[TO DO]
Review the listing and copy each line that holds the word "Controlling".

[INFORMATION PROVIDED]

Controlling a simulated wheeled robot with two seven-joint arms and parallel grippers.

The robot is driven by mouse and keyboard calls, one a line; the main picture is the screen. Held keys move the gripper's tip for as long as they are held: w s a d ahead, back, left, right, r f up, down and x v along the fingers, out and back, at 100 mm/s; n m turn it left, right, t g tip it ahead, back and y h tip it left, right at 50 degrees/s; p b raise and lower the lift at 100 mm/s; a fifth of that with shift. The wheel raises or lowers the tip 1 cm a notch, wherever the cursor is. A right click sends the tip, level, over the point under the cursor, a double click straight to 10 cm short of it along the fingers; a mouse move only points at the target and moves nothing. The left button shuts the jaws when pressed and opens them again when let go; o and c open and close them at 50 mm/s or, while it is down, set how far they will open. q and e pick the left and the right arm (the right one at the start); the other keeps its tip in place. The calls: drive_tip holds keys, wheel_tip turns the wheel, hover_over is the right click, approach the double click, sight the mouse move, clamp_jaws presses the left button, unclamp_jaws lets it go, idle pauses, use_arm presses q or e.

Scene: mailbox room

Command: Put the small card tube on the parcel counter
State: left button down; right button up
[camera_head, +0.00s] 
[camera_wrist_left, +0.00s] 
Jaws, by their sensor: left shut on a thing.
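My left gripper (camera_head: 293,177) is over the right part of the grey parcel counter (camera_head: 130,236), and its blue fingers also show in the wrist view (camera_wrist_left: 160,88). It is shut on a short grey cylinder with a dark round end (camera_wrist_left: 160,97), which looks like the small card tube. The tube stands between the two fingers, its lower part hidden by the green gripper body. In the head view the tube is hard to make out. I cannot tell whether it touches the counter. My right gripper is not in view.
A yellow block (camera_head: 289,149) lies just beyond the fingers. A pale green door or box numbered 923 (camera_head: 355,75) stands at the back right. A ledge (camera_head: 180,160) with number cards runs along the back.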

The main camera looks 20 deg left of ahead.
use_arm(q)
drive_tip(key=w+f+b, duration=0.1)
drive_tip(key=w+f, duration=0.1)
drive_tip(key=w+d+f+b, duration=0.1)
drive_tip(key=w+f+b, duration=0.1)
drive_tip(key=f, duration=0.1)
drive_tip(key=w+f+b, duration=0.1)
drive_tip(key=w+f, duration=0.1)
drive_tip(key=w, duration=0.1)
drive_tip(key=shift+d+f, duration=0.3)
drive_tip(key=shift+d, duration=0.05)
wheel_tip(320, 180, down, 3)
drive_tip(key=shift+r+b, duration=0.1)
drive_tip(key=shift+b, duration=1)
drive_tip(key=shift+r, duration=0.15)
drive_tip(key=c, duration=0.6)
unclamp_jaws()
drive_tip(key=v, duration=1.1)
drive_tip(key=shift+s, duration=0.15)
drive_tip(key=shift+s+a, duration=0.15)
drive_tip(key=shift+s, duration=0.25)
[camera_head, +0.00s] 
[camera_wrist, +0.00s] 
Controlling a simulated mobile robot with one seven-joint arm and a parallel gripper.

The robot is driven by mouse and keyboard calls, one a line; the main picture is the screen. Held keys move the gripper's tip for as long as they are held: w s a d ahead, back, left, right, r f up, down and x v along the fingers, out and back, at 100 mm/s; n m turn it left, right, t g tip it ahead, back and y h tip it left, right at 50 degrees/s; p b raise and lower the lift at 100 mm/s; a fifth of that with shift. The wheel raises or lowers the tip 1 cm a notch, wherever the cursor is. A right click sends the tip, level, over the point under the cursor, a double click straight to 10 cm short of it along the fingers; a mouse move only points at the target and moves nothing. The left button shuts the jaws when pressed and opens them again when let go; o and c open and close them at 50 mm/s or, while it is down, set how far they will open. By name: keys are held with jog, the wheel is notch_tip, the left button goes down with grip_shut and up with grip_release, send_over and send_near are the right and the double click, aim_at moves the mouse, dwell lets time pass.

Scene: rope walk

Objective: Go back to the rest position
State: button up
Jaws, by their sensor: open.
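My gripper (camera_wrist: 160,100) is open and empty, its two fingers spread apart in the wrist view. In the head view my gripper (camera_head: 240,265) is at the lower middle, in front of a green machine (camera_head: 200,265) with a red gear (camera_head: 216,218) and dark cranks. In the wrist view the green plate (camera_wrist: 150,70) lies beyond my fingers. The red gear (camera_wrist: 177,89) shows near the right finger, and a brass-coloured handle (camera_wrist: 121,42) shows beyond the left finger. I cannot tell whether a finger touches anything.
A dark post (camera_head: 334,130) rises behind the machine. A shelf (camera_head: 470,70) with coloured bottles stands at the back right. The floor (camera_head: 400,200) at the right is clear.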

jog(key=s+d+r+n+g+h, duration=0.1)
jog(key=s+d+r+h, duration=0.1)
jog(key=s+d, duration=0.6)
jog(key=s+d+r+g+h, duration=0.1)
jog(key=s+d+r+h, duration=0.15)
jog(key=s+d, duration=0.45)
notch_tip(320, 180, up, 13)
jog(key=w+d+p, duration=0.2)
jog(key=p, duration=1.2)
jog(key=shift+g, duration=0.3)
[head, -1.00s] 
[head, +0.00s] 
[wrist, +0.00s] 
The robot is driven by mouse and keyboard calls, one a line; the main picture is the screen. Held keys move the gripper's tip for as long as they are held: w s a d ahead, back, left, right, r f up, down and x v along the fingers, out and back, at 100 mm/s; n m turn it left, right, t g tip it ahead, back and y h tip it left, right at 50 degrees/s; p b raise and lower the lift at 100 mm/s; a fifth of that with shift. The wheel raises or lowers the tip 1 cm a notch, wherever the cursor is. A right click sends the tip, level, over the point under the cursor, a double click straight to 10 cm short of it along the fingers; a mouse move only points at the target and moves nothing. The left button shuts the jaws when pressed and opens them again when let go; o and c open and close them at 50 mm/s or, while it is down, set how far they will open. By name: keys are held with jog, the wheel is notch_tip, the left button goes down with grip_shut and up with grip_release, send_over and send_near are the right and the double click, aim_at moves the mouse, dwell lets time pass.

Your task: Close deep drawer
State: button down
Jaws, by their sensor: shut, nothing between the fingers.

[IN RESPONSE]
Controlling a simulated wheeled robot with two seven-joint arms and parallel grippers.
Controlling a simulated mobile robot with one seven-joint arm and a parallel gripper.

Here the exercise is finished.